A l’occasion de la remise des insignes d’Officier dans l’ordre de la Légion d’Honneur

A

Maître Jean-Yves LE BORGNE
Palais de Justice de Paris, le 20 mars 2017

Monsieur le Bâtonnier,

Madame le vice Bâtonnier,

Mesdames et Messieurs les Bâtonniers et Vice-Bâtonniers,

Mesdames et Messieurs les Membres et anciens Membres du Conseil de l'Ordre

Mesdames et Messieurs les Présidents et les Présidentes, du Tribunal et de la Cour,

Mesdames et Messieurs les Procureurs,

Mesdames et Messieurs les Magistrats,

Mes Chers Confrères,

C’est avec une attention toute particulière que je relisais, à l’instant même, l’invitation que certains d’entre vous tiennent encore à la main.


Elle est irréprochable, bien sûr, d’un point de vue protocolaire, chaque fonction, chaque titre est respecté à la Majuscule près mais j’y vois tout de même une erreur.
Je veux tout de suite rassurer les organisateurs de cette cérémonie. Si erreur il y a, croyez bien qu’elle est de mon seul fait !
En effet, et contrairement à ce que je viens de lire sur ce carton, si je suis ici aujourd’hui parmi vous ce n’est pas en tant qu’ancien Président de la République mais, simplement, comme avocat.
C’est à ce seul titre, que je peux aujourd’hui, dans cette bibliothèque, me substituer à vous Monsieur le Bâtonnier, dans un exercice que la tradition vous réserve et que, par une dérogation exceptionnelle, vous avez bien voulu me déléguer. Ce dont je vous remercie.
Ce soir, c’est un confrère qui vient décorer un autre de ses confrères.

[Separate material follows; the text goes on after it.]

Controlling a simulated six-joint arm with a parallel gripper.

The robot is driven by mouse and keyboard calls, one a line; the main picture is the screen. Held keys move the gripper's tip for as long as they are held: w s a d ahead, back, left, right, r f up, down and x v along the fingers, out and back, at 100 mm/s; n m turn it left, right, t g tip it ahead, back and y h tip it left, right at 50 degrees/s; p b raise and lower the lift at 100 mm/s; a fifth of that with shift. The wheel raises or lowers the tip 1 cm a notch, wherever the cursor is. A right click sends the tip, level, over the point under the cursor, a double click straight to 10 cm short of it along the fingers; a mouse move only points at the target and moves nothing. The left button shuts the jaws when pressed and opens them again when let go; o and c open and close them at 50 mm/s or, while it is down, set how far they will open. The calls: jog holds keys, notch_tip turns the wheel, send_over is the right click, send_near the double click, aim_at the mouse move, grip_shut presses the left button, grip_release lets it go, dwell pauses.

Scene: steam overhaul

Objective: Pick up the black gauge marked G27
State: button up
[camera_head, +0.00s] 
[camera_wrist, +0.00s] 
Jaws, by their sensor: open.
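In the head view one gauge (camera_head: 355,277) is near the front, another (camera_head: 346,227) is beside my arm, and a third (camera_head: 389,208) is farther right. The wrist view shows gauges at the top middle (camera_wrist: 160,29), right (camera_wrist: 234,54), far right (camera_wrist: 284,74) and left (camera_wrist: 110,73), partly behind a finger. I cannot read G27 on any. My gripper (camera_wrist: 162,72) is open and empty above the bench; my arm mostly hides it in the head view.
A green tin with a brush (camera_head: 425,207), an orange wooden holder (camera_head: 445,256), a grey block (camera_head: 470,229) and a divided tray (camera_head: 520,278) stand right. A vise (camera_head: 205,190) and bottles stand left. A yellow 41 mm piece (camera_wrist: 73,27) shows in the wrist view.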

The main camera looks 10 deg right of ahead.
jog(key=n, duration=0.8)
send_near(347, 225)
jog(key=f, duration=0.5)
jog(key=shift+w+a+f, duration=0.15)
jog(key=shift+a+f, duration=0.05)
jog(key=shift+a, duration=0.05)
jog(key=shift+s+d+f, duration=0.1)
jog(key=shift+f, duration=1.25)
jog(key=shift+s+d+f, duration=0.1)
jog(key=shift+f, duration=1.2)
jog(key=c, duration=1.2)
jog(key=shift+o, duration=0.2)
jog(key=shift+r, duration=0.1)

C’est un confrère qui vient s'exprimer au milieu de ses confrères.


C’est en homme de droit, en homme de Loi, que je viens, au milieu d’autres hommes et femmes de loi - et ce quelle que soit la couleur de leur robe et le nombre de rangs d’hermine portée à l’épaule - prendre la parole pour honorer un homme qui a consacré près de quarante ans de sa vie, au strict respect de la Loi et à la défense du droit.
Monsieur le Vice-Bâtonnier, Cher Jean-Yves, j’espère que vous ne m’en voudrez pas de me dépouiller ainsi de mes anciennes fonctions pour revêtir symboliquement la robe afin de vous rendre l’hommage que vous méritez ?
Tout ce que cette cérémonie perdra en prestige aux yeux de ceux que les « vains ornements » du pouvoir impressionnent, elle le gagnera, sans pour autant perdre de sa solennité, en amitié, en simplicité et en confraternité.
Pourquoi d’ailleurs ne pas tout simplement parler, entre nous, de fraternité ?
Fraternité de la barre et des prétoires, fraternité de la robe et du rabat, fraternité de la cause et de la plaidoirie, fraternité du Palais enfin.
C’est ici que tout est né. Que l’autorité judiciaire s’est peu à peu structurée se séparant lentement mais sûrement du pouvoir monarchique jusqu’à prendre le risque de le sermonner et parfois même de le contester.
Installée dans l’ancien palais des Rois de France, la Justice qui n’était, en réalité, qu’une délégation du pouvoir royal n’hésitait pas à prétendre qu’elle tenait sa légitimité, non pas du Roi, mais d’elle-même.
Il est vrai qu’à cette époque, c’était l’Ancien-Régime, les magistrats avaient le pouvoir « d’enregistrer » et donc de donner force de loi à la volonté royale. Il était donc tentant pour eux, on peut le comprendre, d’en « remontrer » - c’était le terme - au pouvoir exécutif et de lui disputer, siècle après siècle, séance après séance, le pouvoir législatif.
Les Rois de France qui ne l’entendaient pas de cette oreille manifestaient leur opposition farouche à ce qu’ils considéraient comme une usurpation par des « coups de Majesté » au cours desquels ils venaient rappeler, ici même et avec quel faste !, que l’Etat c’était eux !
Louis XIV qui n’aimait pas beaucoup les « bonnets carrés », dont son enfance avait été empoisonnée, viendra même un jour au Palais (NB : le 13 avril 1655) en costume de chasse et un fouet à la main leur rappeler qu’il était la seule et unique source de toute souveraineté, donc de toute justice, et n’avait pas l’intention de partager avec les magistrats du Parlement de Paris qui siégeait ici, un pouvoir qu’il tenait de Dieu seul.
Ce rappel met un peu de perspective dans une actualité qui n’a rien de nouveau.
C’était évidemment une autre époque et la Révolution mit bon ordre à tout cela.
Le Peuple Français, et lui seul, délègue désormais à la magistrature le pouvoir de juger.
Quant à la Loi, c’est aux élus de la Nation qu’il revient de l’élaborer et de la voter.
Tout cela vous est bien sûr connu mais si je l’évoque ici, cher Jean-Yves, c’est que la lecture de votre livre a le mérite de rappeler avec clarté et concision ces quelques vérités.
Que ces vérités soient historiques, philosophiques ou juridiques, elles sont toujours bonnes à dire, dans un monde qui oublie d’où il vient et vous l’avez fait avec talent.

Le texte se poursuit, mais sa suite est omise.